▶ [Work to do]: Write out the whole listing again, exactly.

▶ [Collected material]:
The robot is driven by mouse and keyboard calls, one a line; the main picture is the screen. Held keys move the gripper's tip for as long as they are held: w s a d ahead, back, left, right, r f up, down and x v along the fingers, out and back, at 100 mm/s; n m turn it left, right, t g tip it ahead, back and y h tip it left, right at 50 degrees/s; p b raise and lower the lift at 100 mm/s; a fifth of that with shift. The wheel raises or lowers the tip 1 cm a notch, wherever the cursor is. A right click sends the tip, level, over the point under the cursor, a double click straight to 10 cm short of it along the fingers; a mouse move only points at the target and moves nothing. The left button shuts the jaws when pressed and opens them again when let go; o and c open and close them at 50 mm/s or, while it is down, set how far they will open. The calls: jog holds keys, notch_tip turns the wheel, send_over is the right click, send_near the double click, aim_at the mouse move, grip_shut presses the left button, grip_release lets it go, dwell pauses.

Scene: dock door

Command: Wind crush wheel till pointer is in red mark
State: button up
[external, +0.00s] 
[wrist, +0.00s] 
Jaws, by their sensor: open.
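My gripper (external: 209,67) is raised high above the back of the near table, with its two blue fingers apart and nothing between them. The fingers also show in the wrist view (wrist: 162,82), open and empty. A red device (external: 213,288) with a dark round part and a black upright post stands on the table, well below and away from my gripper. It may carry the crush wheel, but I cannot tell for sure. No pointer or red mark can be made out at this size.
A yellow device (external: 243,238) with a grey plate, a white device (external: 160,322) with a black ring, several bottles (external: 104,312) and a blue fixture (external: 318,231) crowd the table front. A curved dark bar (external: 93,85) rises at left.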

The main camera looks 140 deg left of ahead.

▶ [Solution to the problem]:
The robot is driven by mouse and keyboard calls, one a line; the main picture is the screen. Held keys move the gripper's tip for as long as they are held: w s a d ahead, back, left, right, r f up, down and x v along the fingers, out and back, at 100 mm/s; n m turn it left, right, t g tip it ahead, back and y h tip it left, right at 50 degrees/s; p b raise and lower the lift at 100 mm/s; a fifth of that with shift. The wheel raises or lowers the tip 1 cm a notch, wherever the cursor is. A right click sends the tip, level, over the point under the cursor, a double click straight to 10 cm short of it along the fingers; a mouse move only points at the target and moves nothing. The left button shuts the jaws when pressed and opens them again when let go; o and c open and close them at 50 mm/s or, while it is down, set how far they will open. The calls: jog holds keys, notch_tip turns the wheel, send_over is the right click, send_near the double click, aim_at the mouse move, grip_shut presses the left button, grip_release lets it go, dwell pauses.

Scene: dock door

Command: Wind crush wheel till pointer is in red mark
State: button up
[external, +0.00s] 
[wrist, +0.00s] 
Jaws, by their sensor: open.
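My gripper (external: 209,67) is raised high above the back of the near table, with its two blue fingers apart and nothing between them. The fingers also show in the wrist view (wrist: 162,82), open and empty. A red device (external: 213,288) with a dark round part and a black upright post stands on the table, well below and away from my gripper. It may carry the crush wheel, but I cannot tell for sure. No pointer or red mark can be made out at this size.
A yellow device (external: 243,238) with a grey plate, a white device (external: 160,322) with a black ring, several bottles (external: 104,312) and a blue fixture (external: 318,231) crowd the table front. A curved dark bar (external: 93,85) rises at left.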

The main camera looks 140 deg left of ahead.

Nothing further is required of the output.